Da ihr Anfang November euer Debütalbum veröffentlicht, gibt es sicherlich einige Leser, die euch noch nicht kennen. Das wollen wir jetzt ändern! Wie kam es zur Gründung von ARCTIS und mit welcher Absicht habt ihr die Band gegründet?
Alva (Gesang): ARCTIS ist entstanden, als wir uns musikalisch an einem Scheideweg befanden. Wir hatten an Material für eine frühere Band gearbeitet, aber mit der Zeit entwickelte sich der Sound zu etwas viel Größerem und Ausgeprägterem als das, was wir ursprünglich vorhatten. Es war einer dieser Momente, in denen man merkt: "Moment mal, das ist nicht mehr das Gleiche - das ist etwas völlig Neues, und es braucht eine eigene Identität." In diesem Moment wussten wir, dass wir ARCTIS gründen mussten. Wir wollten nicht nur eine Band machen, sondern ein Universum erschaffen. Wir wollten alles mischen, was wir lieben: schweren, modernen Metal, eingängige Pop-Elemente und cineastische, fast filmähnliche Klanglandschaften.
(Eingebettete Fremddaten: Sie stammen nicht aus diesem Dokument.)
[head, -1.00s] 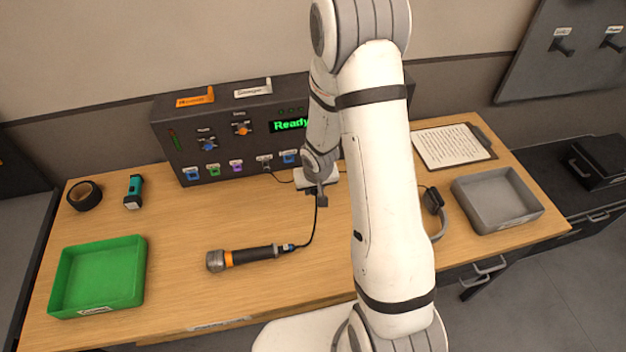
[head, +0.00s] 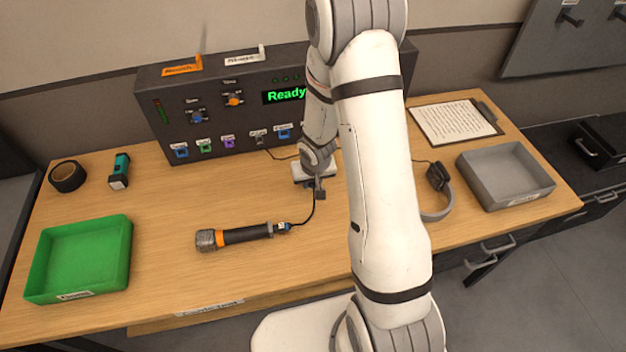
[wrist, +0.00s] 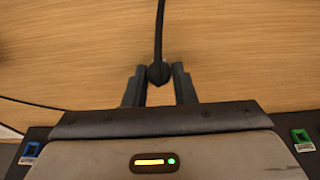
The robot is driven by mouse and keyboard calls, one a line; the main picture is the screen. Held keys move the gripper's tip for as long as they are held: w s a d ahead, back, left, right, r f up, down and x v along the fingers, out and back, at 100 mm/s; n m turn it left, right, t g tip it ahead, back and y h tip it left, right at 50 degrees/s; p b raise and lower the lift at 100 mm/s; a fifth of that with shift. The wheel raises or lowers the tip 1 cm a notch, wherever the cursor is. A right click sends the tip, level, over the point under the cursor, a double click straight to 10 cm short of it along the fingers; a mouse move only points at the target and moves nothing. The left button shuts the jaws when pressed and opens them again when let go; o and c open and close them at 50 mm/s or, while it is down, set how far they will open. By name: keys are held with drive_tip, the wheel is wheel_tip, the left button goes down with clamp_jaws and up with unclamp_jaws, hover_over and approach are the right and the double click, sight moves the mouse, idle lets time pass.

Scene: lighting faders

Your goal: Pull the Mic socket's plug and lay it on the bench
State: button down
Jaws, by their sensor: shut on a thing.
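My gripper (head: 318,190) is low over the bench (head: 170,270), in front of the panel and a little to the right of the microphone. In the wrist view, my gripper (wrist: 159,85) is shut on a dark plug (wrist: 158,74), its cable running straight out between the fingers. In the head view, this cable (head: 309,212) curves down to the black microphone (head: 240,235) with an orange ring. The plug is clear of the panel's sockets. Whether it touches the bench I cannot tell. The socket labels are too small to read.
The socket panel (head: 220,100) stands at the back, with another thin cable (head: 285,157) near it. A green tray (head: 125,255), tape roll (head: 68,176) and teal torch (head: 120,170) are left. Right are a headset (head: 438,178), grey tray (head: 548,187) and clipboard (head: 455,122).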

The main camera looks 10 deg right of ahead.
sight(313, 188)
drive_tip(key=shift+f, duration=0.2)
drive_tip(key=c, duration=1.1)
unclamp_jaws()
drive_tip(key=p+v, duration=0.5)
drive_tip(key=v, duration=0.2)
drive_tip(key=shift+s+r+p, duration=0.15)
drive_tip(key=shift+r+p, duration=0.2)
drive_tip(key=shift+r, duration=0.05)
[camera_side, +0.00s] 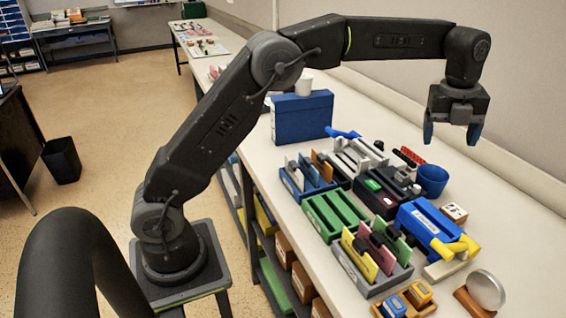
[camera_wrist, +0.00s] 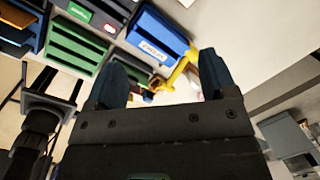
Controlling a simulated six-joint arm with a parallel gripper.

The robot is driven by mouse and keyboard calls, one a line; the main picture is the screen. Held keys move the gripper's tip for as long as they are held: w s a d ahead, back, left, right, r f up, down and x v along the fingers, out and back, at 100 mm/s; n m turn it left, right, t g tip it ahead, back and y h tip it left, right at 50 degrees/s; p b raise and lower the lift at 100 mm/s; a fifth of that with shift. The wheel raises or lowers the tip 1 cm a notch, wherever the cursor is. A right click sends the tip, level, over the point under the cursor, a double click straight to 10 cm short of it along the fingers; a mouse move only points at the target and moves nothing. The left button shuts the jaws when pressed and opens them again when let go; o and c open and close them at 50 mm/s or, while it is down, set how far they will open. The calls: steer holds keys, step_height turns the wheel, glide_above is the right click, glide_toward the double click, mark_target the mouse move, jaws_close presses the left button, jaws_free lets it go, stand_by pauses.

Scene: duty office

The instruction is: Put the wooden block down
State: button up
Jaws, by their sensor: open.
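A small wooden block (camera_side: 454,213), pale with dark marks on its faces, rests on the white table just behind the blue box at the right. My gripper (camera_side: 453,138) is raised well above the table, back of the trays, with its blue fingers pointing down. Its fingers are spread apart and nothing is between them in the side view. The wrist view also shows the open gripper (camera_wrist: 162,80), with its two dark blue fingers apart. In that view I cannot make out the block for sure.
The blue box (camera_side: 425,222) has a yellow-handled tool by its right end. A blue cup (camera_side: 432,180), green tray (camera_side: 335,213) and grey card holder (camera_side: 372,283) crowd the table. A round disc on a wooden stand (camera_side: 486,290) is near the front.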

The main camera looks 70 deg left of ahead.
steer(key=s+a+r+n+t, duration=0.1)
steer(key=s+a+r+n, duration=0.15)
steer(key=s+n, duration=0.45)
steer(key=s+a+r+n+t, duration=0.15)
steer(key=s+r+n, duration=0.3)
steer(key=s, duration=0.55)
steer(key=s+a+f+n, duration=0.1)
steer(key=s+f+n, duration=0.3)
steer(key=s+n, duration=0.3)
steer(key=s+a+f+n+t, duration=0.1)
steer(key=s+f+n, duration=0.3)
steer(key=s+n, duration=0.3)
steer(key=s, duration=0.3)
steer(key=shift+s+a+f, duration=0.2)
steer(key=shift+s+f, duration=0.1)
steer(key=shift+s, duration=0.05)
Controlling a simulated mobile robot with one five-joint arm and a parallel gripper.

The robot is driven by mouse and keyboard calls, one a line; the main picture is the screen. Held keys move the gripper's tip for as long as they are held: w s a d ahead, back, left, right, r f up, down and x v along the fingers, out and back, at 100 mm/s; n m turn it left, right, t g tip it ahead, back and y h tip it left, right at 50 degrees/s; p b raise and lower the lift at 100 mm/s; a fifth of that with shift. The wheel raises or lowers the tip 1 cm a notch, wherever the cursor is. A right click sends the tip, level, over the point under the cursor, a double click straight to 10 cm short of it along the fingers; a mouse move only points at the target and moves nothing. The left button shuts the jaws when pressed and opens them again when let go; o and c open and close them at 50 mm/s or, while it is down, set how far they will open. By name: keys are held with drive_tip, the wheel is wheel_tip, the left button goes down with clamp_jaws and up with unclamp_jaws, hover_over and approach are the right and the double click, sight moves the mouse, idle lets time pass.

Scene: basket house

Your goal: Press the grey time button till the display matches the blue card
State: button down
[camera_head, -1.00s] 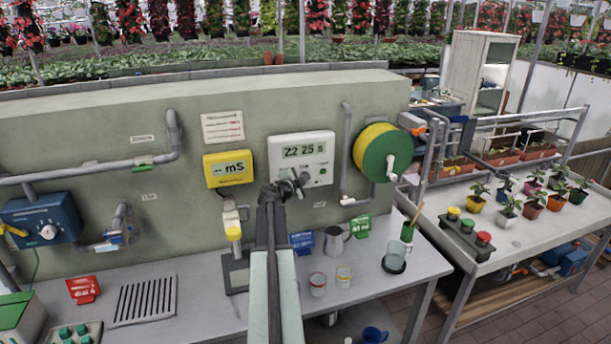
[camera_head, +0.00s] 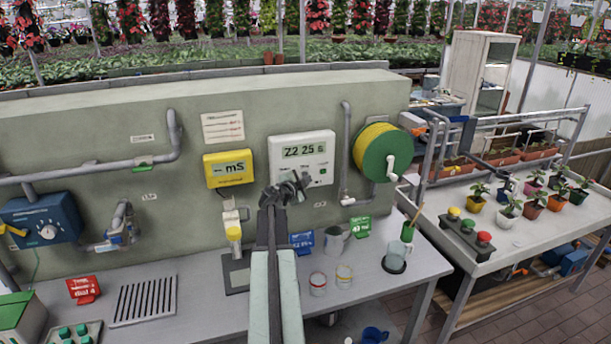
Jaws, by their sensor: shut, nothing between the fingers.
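The white timer box (camera_head: 320,165) is mounted on the grey-green wall, and its display (camera_head: 304,150) reads "Z2 25" with a last character that looks like 6 or S. My gripper (camera_head: 304,178) is shut and empty in front of the box's lower part. It hides the lower left of the box, so I cannot make out the grey time button or whether the fingers touch it. The blue card (camera_head: 302,241) stands on the bench below the box, partly hidden by my arm. Its writing is too small to read surely.
A yellow meter (camera_head: 228,169) is left of the box and a green-yellow hose reel (camera_head: 378,152) is right.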

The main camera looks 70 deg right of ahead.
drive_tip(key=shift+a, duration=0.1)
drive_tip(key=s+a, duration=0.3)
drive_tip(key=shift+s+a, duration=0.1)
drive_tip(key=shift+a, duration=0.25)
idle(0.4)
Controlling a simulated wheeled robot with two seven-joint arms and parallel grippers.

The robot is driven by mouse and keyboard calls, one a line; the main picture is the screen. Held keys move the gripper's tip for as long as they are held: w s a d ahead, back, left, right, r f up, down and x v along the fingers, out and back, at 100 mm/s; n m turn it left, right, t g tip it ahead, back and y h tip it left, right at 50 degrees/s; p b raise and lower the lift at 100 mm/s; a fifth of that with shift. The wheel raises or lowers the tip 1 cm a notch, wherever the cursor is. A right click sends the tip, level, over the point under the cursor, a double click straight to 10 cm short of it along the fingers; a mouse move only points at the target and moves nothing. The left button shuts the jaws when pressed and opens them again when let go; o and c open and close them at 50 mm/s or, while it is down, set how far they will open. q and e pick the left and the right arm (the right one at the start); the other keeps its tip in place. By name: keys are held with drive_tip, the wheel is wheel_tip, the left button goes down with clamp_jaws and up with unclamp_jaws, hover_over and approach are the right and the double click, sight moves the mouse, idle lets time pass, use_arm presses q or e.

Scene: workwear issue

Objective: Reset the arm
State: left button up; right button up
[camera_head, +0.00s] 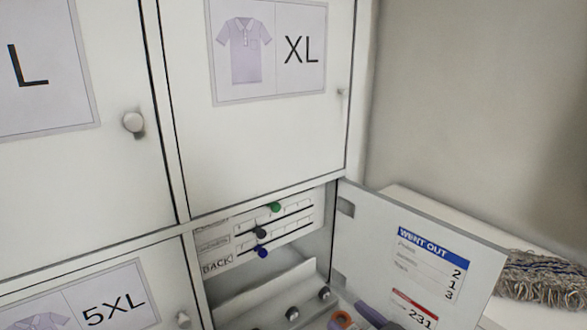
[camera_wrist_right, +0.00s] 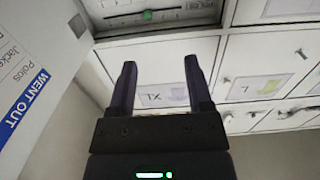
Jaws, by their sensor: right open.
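My right gripper (camera_wrist_right: 160,66) shows in the right wrist view with its two dark fingers spread and nothing between them. Behind the gap are white cabinet doors with size labels. In the head view, a small purple-grey shape (camera_head: 369,314) and an orange ring shape (camera_head: 341,320) show at the bottom edge, and I cannot tell what they are. My left gripper is in neither view.
An open cabinet door (camera_head: 470,240) with a "WENT OUT" sheet (camera_head: 432,262) swings out beside an open compartment with sliders (camera_head: 275,207) and knobs (camera_head: 324,293). Closed doors XL (camera_head: 270,140) and 5XL (camera_head: 160,270) surround it. A grey mop head (camera_head: 540,278) lies at right.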

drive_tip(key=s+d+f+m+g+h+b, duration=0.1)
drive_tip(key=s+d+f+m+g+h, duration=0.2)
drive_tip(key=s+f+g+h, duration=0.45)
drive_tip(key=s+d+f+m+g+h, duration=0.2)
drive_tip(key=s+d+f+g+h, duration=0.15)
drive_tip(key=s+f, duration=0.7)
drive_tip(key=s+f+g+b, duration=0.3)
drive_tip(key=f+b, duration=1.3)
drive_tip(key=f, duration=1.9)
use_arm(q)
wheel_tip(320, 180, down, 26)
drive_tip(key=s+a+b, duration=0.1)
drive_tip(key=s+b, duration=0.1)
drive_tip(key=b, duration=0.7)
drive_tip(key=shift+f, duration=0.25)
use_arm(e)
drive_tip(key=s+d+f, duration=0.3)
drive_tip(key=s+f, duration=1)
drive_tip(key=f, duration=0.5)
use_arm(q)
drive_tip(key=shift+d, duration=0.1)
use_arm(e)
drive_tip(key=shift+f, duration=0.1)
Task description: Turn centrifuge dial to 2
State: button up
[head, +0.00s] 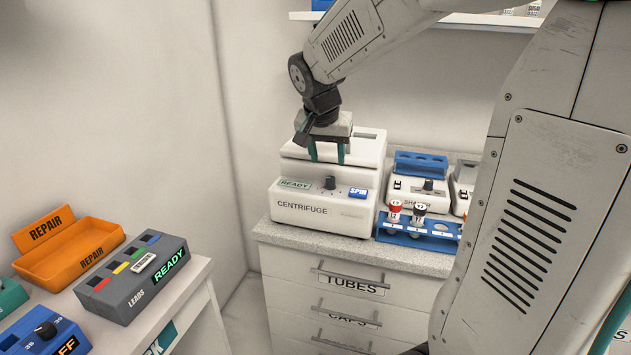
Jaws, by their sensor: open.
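The white centrifuge (318,212) stands on the speckled counter in the head view, with a green READY display (295,184) and a blue SPIN button (358,193) on its front. Its small dark dial (330,182) sits between them. The dial's marks are too small to read, so I cannot tell its setting. My gripper (327,155) is open, with its green fingers pointing down. It appears just above the dial in the picture, in front of part of the centrifuge's upper body. I see no contact with the dial.
A blue rack (440,248) with red-capped and dark-capped tubes stands right of the centrifuge. Behind it is a white shaker (405,194) with its own knob. At left, an orange REPAIR bin (60,268) and a grey LEADS box (125,297) lie on a separate table.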

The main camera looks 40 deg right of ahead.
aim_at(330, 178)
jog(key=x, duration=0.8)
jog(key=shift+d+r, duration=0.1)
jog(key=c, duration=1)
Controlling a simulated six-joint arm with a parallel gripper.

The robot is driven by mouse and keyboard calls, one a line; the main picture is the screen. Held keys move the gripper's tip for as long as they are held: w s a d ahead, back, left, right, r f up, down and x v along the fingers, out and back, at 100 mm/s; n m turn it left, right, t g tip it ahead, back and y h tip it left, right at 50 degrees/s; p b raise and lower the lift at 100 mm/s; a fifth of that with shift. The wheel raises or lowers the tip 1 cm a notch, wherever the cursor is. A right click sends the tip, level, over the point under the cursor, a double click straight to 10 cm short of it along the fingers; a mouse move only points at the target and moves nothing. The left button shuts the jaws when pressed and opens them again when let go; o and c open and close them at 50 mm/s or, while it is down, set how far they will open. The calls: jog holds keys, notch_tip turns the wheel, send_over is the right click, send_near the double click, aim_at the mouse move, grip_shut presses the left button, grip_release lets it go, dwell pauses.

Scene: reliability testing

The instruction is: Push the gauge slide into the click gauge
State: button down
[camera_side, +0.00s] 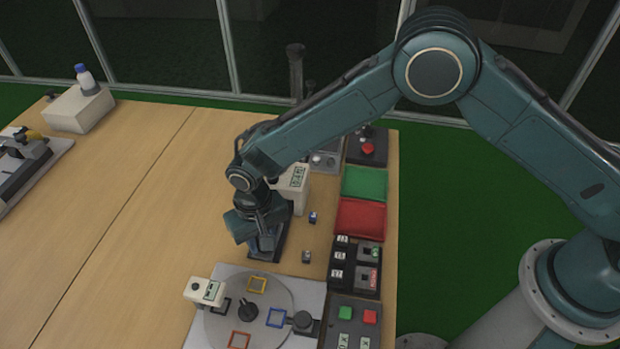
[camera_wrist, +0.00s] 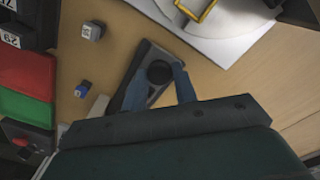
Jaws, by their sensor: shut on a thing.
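The click gauge (camera_side: 291,182) is a white box with a small display, standing at mid table behind my gripper. Its dark base (camera_side: 283,234) reaches toward the camera under my gripper; the base also shows in the wrist view (camera_wrist: 143,56). My gripper (camera_side: 262,243) points down over this base. In the wrist view, the blue fingers of my gripper (camera_wrist: 159,82) stand on both sides of a round black knob, the gauge slide (camera_wrist: 159,72), and are shut on it. The side view hides the slide behind the fingers. The wrist view hides most of the gauge box.
Two small cubes, one blue (camera_side: 312,217) and one grey (camera_side: 306,257), lie right of the gauge. Green (camera_side: 364,183) and red (camera_side: 360,219) trays and button boxes line the right edge. A white plate with a turntable (camera_side: 218,328) is in front. The left table is mostly clear.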

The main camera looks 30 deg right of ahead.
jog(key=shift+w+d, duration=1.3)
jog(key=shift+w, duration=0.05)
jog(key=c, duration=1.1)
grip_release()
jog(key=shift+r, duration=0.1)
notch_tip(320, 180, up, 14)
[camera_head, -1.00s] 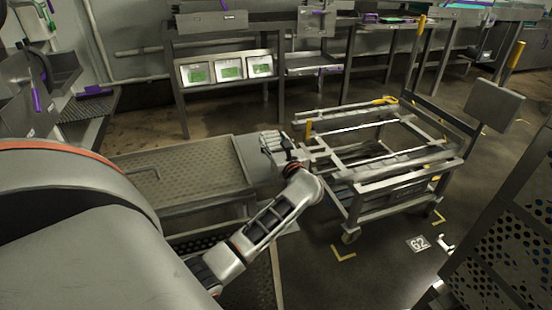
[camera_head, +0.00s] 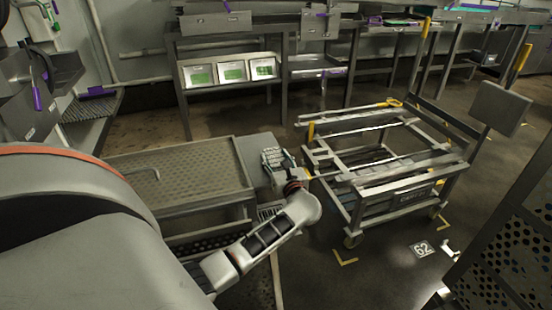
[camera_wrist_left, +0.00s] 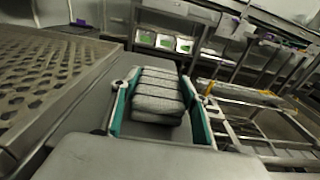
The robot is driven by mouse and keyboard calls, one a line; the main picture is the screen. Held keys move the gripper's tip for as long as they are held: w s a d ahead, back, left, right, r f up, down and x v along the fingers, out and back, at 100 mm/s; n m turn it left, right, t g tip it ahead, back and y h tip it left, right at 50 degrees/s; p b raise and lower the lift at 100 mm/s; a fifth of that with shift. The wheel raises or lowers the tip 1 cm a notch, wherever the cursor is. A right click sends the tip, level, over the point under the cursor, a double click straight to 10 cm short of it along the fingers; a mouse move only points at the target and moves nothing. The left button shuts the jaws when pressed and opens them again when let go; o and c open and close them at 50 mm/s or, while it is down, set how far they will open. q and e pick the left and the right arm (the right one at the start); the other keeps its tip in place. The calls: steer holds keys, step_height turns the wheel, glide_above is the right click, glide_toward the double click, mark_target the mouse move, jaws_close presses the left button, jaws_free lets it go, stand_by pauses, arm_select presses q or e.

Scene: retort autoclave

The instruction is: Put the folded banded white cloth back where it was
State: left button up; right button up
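The folded banded white cloth (camera_wrist_left: 158,92) lies between the green-padded fingers of my left gripper (camera_wrist_left: 160,105) in the left wrist view. It looks like a thick, light grey folded stack with dark bands across it. In the head view the cloth (camera_head: 273,158) and my left gripper (camera_head: 278,166) are over the grey surface (camera_head: 256,173) beside the perforated table. I cannot tell whether the cloth touches that surface. My right gripper is not in view.
A perforated metal table (camera_head: 190,178) stands left of the gripper. A metal frame cart (camera_head: 385,185) stands close on the right. A dark perforated rack (camera_head: 505,250) is at the lower right. A bench with green-marked panels (camera_head: 233,72) is behind. Open floor lies between.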

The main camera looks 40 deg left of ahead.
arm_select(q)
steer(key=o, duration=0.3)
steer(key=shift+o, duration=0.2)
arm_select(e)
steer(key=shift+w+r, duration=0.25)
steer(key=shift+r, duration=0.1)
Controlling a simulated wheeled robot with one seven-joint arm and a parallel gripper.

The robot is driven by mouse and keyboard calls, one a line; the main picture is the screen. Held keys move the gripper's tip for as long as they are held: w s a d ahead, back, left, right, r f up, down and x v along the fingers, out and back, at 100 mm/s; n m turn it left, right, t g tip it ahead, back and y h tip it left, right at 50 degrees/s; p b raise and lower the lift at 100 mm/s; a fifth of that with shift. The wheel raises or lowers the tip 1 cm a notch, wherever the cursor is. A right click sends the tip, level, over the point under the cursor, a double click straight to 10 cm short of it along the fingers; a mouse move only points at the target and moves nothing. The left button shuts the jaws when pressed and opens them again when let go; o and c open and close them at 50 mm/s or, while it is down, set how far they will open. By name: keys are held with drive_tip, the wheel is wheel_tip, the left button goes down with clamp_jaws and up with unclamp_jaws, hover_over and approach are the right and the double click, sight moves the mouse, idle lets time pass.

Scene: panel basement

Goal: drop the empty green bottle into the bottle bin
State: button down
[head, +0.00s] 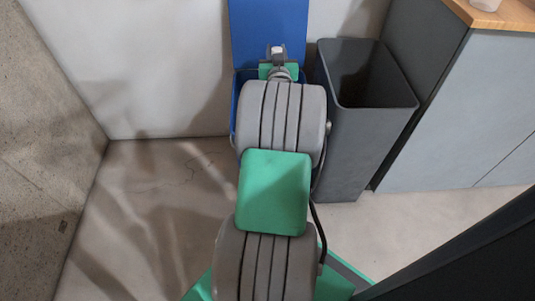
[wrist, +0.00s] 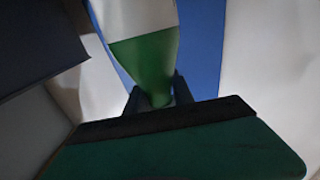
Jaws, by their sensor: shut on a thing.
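My gripper (wrist: 155,95) is shut on the narrow end of the green bottle (wrist: 148,55), which has a white label. The bottle extends away from the fingers toward the top of the wrist view, where its far end is cut off. A blue bin (head: 235,105) with a raised blue lid or panel (head: 268,30) stands against the wall in the head view. My arm reaches over this bin and hides most of its opening. Blue also shows behind the bottle in the wrist view. I cannot make out the bottle in the head view.
An open dark grey bin (head: 365,140) stands right beside the blue bin. A grey cabinet (head: 460,120) with a wooden top (head: 500,14) is further right, with a cup (head: 485,4) on it. The floor (head: 150,215) to the left is clear, up to a rough wall (head: 45,160).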

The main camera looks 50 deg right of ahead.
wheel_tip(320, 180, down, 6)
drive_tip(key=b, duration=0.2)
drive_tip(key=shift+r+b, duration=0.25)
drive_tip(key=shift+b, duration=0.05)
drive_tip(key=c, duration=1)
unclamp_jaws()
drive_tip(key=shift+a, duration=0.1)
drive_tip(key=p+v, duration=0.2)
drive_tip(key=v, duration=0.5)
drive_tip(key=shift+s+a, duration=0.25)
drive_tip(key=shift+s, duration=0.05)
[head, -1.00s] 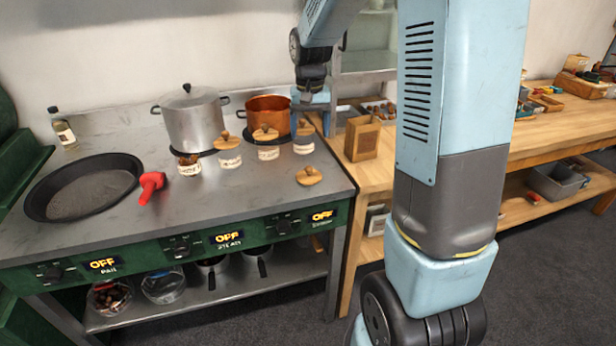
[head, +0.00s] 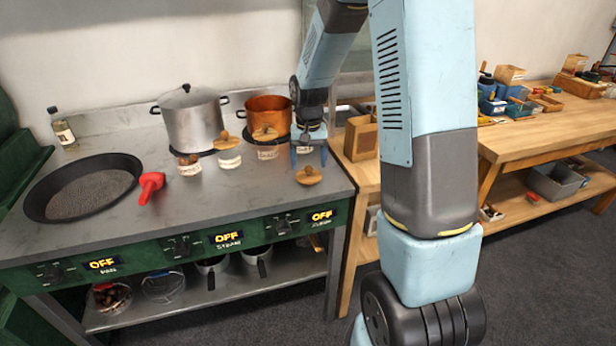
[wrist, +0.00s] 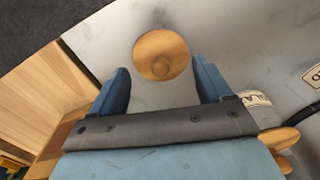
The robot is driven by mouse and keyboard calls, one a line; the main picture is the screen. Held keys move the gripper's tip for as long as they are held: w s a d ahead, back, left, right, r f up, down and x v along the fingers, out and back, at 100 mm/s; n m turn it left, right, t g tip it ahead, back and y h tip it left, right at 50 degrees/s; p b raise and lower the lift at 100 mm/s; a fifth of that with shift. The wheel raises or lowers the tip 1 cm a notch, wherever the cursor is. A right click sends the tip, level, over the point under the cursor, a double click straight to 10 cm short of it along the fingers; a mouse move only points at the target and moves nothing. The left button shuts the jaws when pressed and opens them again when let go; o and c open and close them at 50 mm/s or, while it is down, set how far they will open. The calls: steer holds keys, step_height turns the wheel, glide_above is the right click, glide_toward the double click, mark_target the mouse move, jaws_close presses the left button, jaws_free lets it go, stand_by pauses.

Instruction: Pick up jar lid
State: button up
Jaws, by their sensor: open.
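A round wooden jar lid with a knob (head: 308,175) lies on the steel stove top near its right front corner. It also shows in the wrist view (wrist: 161,55), just beyond and between my two blue fingers. My gripper (head: 309,158) is open and empty, pointing down above the stove, right behind the lid in the head view. In the wrist view the gripper (wrist: 163,88) has its fingers spread about as wide as the lid. Whether the fingers are level with the lid cannot be told.
Labelled jars stand behind and left, including one with a lid (head: 228,150) and one open (head: 188,165). A steel pot (head: 193,122), copper pot (head: 268,114), pan (head: 84,187) and red tool (head: 150,186) share the stove. A wooden box (head: 361,139) stands on the right.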

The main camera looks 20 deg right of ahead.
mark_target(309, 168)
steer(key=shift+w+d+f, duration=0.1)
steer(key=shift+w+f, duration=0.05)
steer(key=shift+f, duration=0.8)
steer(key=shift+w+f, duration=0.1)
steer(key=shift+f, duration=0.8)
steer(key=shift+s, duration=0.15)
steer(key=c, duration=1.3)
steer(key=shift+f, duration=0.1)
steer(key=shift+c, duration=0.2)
Wir dachten: "Warum sollten wir uns auf ein Genre beschränken, wenn wir so viele verschiedene Einflüsse nutzen können?" So begann ARCTIS Gestalt anzunehmen. Es ist eine Verschmelzung all dieser Gegensätze - Metal und Pop, hell und dunkel, Natur und Technologie, Fantasie und Realität.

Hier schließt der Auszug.